* _Required task_
Every entry needs to be reproduced exactly.

* _Provided records_
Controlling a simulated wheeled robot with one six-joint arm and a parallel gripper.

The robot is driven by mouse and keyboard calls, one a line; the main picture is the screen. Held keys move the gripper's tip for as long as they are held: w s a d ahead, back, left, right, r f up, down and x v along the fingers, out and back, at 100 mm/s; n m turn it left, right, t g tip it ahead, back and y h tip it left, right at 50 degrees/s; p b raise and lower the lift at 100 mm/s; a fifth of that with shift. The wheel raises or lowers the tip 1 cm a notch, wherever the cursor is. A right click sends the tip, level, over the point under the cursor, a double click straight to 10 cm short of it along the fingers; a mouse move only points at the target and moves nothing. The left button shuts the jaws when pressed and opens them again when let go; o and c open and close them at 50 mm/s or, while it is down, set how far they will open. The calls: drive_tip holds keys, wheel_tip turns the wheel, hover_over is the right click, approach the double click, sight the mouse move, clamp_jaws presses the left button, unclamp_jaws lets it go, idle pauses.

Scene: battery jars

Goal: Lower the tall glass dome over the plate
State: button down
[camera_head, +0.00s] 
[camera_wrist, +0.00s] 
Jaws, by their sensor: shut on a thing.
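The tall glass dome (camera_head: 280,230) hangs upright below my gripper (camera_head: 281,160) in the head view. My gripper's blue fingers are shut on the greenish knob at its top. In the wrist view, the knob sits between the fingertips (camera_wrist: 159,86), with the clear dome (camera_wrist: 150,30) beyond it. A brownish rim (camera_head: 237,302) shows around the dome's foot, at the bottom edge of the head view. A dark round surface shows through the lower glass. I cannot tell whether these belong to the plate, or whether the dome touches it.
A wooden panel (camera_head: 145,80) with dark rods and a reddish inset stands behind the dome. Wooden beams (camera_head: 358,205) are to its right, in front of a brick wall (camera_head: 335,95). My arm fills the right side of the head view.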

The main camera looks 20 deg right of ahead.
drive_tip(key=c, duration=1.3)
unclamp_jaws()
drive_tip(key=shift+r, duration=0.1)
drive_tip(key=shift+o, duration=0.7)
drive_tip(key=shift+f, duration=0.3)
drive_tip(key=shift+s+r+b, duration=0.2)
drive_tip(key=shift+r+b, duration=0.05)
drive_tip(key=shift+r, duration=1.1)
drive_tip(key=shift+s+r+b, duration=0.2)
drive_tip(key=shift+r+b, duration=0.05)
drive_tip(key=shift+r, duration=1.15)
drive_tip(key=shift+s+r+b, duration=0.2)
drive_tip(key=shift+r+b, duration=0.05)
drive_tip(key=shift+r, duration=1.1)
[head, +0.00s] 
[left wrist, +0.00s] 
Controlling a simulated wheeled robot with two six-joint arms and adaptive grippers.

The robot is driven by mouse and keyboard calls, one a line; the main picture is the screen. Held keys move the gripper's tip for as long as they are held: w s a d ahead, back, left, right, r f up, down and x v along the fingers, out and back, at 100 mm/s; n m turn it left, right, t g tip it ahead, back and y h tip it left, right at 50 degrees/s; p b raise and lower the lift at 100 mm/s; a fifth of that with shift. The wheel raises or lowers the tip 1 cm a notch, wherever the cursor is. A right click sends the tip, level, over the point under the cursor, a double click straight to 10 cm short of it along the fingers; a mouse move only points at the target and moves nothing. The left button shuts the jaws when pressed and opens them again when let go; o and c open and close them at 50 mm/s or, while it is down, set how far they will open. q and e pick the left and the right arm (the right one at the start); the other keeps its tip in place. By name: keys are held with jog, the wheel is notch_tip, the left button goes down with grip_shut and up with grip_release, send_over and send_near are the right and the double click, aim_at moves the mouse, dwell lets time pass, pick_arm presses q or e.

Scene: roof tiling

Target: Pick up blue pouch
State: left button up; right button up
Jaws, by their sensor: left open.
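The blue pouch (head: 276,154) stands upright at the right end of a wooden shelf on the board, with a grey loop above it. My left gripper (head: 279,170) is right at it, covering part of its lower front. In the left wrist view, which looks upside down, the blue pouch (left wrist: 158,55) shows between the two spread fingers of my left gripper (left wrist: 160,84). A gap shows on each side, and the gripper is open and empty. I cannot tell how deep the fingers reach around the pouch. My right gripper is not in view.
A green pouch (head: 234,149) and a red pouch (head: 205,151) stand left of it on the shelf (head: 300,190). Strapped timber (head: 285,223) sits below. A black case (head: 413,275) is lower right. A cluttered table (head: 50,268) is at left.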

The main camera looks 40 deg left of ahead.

* _Exercise solution_
Controlling a simulated wheeled robot with one six-joint arm and a parallel gripper.

The robot is driven by mouse and keyboard calls, one a line; the main picture is the screen. Held keys move the gripper's tip for as long as they are held: w s a d ahead, back, left, right, r f up, down and x v along the fingers, out and back, at 100 mm/s; n m turn it left, right, t g tip it ahead, back and y h tip it left, right at 50 degrees/s; p b raise and lower the lift at 100 mm/s; a fifth of that with shift. The wheel raises or lowers the tip 1 cm a notch, wherever the cursor is. A right click sends the tip, level, over the point under the cursor, a double click straight to 10 cm short of it along the fingers; a mouse move only points at the target and moves nothing. The left button shuts the jaws when pressed and opens them again when let go; o and c open and close them at 50 mm/s or, while it is down, set how far they will open. The calls: drive_tip holds keys, wheel_tip turns the wheel, hover_over is the right click, approach the double click, sight the mouse move, clamp_jaws presses the left button, unclamp_jaws lets it go, idle pauses.

Scene: battery jars

Goal: Lower the tall glass dome over the plate
State: button down
[camera_head, +0.00s] 
[camera_wrist, +0.00s] 
Jaws, by their sensor: shut on a thing.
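The tall glass dome (camera_head: 280,230) hangs upright below my gripper (camera_head: 281,160) in the head view. My gripper's blue fingers are shut on the greenish knob at its top. In the wrist view, the knob sits between the fingertips (camera_wrist: 159,86), with the clear dome (camera_wrist: 150,30) beyond it. A brownish rim (camera_head: 237,302) shows around the dome's foot, at the bottom edge of the head view. A dark round surface shows through the lower glass. I cannot tell whether these belong to the plate, or whether the dome touches it.
A wooden panel (camera_head: 145,80) with dark rods and a reddish inset stands behind the dome. Wooden beams (camera_head: 358,205) are to its right, in front of a brick wall (camera_head: 335,95). My arm fills the right side of the head view.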

The main camera looks 20 deg right of ahead.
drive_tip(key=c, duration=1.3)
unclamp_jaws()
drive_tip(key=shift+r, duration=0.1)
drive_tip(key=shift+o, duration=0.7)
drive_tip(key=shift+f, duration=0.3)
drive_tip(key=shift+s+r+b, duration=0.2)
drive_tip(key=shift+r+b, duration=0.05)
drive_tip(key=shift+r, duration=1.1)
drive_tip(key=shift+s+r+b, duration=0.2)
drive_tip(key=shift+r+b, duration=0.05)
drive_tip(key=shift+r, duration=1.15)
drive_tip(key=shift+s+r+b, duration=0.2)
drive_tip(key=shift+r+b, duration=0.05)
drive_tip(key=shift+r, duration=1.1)
[head, +0.00s] 
[left wrist, +0.00s] 
Controlling a simulated wheeled robot with two six-joint arms and adaptive grippers.

The robot is driven by mouse and keyboard calls, one a line; the main picture is the screen. Held keys move the gripper's tip for as long as they are held: w s a d ahead, back, left, right, r f up, down and x v along the fingers, out and back, at 100 mm/s; n m turn it left, right, t g tip it ahead, back and y h tip it left, right at 50 degrees/s; p b raise and lower the lift at 100 mm/s; a fifth of that with shift. The wheel raises or lowers the tip 1 cm a notch, wherever the cursor is. A right click sends the tip, level, over the point under the cursor, a double click straight to 10 cm short of it along the fingers; a mouse move only points at the target and moves nothing. The left button shuts the jaws when pressed and opens them again when let go; o and c open and close them at 50 mm/s or, while it is down, set how far they will open. q and e pick the left and the right arm (the right one at the start); the other keeps its tip in place. By name: keys are held with jog, the wheel is notch_tip, the left button goes down with grip_shut and up with grip_release, send_over and send_near are the right and the double click, aim_at moves the mouse, dwell lets time pass, pick_arm presses q or e.

Scene: roof tiling

Target: Pick up blue pouch
State: left button up; right button up
Jaws, by their sensor: left open.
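The blue pouch (head: 276,154) stands upright at the right end of a wooden shelf on the board, with a grey loop above it. My left gripper (head: 279,170) is right at it, covering part of its lower front. In the left wrist view, which looks upside down, the blue pouch (left wrist: 158,55) shows between the two spread fingers of my left gripper (left wrist: 160,84). A gap shows on each side, and the gripper is open and empty. I cannot tell how deep the fingers reach around the pouch. My right gripper is not in view.
A green pouch (head: 234,149) and a red pouch (head: 205,151) stand left of it on the shelf (head: 300,190). Strapped timber (head: 285,223) sits below. A black case (head: 413,275) is lower right. A cluttered table (head: 50,268) is at left.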

The main camera looks 40 deg left of ahead.

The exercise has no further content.